Following the attack, the IMO immediately suspended its evacuation plan to verify security conditions in the area. Evergreen Marine said the Ever Lovely had been following the route recommended by Ukmto, not the one indicated in the IMO plan. US Secretary of State Rubio, who was in Bahrain for a Gulf Cooperation Council summit, said no country has the right to control or impose tolls on an international strait, while a joint ministerial statement by the Council rejected any form of tariff or unilateral control over the route.
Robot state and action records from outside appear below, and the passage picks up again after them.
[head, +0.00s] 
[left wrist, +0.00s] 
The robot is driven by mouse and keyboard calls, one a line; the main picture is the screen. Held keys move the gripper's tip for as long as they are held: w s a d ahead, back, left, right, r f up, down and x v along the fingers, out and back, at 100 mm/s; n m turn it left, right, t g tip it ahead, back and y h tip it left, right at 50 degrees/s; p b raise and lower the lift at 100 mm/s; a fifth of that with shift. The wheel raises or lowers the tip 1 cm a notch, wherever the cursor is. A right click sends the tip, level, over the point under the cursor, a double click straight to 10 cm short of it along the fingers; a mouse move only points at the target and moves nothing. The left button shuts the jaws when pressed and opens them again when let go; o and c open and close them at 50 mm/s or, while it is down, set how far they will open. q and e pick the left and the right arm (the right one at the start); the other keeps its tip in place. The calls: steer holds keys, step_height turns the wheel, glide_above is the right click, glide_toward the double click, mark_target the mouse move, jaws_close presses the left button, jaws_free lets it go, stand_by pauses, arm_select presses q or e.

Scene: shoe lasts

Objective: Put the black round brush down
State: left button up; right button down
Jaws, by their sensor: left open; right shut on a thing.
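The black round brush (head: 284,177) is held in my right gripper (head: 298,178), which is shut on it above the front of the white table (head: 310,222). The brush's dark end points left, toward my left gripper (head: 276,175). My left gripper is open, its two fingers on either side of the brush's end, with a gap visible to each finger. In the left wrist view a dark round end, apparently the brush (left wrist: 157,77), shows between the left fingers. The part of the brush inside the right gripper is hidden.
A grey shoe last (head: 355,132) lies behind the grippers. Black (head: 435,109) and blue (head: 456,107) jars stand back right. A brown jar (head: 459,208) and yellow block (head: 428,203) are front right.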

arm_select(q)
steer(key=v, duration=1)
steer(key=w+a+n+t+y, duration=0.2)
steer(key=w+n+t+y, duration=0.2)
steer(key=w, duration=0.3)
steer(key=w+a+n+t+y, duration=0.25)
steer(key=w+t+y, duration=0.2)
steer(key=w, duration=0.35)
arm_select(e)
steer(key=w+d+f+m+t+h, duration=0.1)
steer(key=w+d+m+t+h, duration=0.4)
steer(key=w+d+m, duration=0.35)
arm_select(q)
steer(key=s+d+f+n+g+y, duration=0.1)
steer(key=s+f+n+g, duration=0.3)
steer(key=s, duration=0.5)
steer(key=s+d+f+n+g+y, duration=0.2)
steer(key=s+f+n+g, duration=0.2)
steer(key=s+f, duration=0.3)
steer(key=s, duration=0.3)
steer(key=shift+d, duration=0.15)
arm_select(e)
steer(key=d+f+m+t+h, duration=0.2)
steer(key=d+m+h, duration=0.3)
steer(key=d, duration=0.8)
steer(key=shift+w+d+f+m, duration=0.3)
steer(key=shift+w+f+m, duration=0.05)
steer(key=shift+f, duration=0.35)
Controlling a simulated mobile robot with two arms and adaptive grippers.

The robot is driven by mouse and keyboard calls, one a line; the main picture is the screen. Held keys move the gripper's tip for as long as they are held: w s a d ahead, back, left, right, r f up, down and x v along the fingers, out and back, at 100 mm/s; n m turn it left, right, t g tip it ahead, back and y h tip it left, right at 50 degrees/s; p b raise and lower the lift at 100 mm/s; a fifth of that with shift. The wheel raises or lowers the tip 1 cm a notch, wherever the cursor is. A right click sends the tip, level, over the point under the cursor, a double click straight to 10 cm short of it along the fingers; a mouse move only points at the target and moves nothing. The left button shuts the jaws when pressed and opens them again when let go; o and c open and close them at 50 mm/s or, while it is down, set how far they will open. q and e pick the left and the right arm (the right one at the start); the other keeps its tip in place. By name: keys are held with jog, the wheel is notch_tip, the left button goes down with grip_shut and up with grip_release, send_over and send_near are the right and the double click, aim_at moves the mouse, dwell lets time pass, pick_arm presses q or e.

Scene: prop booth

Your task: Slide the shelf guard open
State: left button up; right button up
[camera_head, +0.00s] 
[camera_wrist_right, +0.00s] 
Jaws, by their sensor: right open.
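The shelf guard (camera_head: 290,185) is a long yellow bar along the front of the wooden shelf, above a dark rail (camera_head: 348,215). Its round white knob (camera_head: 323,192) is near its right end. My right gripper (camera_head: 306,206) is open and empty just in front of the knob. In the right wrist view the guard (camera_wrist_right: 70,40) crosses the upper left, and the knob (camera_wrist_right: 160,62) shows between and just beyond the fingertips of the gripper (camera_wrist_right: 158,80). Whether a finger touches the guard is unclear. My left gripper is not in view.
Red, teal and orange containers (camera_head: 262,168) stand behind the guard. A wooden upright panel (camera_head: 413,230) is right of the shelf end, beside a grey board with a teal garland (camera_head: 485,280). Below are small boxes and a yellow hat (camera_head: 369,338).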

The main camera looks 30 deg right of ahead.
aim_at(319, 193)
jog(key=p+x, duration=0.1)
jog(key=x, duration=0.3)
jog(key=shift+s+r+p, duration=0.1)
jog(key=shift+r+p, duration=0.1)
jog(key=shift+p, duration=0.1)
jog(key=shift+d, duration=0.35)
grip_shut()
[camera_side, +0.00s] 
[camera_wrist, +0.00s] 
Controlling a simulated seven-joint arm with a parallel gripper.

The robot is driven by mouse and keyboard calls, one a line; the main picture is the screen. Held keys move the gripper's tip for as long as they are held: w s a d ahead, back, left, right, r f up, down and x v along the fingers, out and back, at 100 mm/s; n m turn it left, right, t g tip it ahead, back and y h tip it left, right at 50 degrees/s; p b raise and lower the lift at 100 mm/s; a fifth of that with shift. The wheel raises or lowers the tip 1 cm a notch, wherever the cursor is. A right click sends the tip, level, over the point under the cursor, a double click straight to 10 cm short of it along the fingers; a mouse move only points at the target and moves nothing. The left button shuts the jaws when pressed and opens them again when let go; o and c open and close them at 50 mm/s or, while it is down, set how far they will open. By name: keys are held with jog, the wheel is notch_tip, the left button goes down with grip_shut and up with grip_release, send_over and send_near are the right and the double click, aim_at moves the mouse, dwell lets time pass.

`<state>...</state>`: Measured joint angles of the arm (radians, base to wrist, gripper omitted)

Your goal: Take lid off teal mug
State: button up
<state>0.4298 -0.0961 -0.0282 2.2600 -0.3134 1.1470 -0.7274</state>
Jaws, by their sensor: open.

On Friday 26 June, transits fell sharply from Wednesday’s peak: according to Kpler, tankers in transit declined from 27 on Wednesday to 24 on Thursday and 13 on Friday. Despite the slowdown, at least four tankers, including three VLCCs, entered the Gulf to load crude, while two supertankers did the same to take on Iranian oil. Bimco analyst Jakob Larsen described the attack as a blow to evacuation plans, while noting that some transits could still take place, and stressed the need for clear agreements between the United States and Iran on the full restoration of maritime traffic. Aristidis Alafouzos of Okeanis Eco Tankers does not expect a significant disruption to crude transits, but notes that Saudi Arabia continues to reroute some of its exports through the Red Sea from the Yanbu terminal, avoiding the Gulf altogether. War-risk insurance premiums have risen to as much as 0.7% of hull value for a single transit, compared with 0.05% before the conflict.
Iran’s chief negotiator Mohammad Bagher Ghalibaf said, at a meeting in Switzerland, that the strait would never return to pre-war conditions and would be administered by the Islamic Republic. As of 26 June, traffic through the strait still represented only 50-55% of the levels recorded before the conflict, with around 11,000 seafarers remaining trapped in the Gulf awaiting evacuation.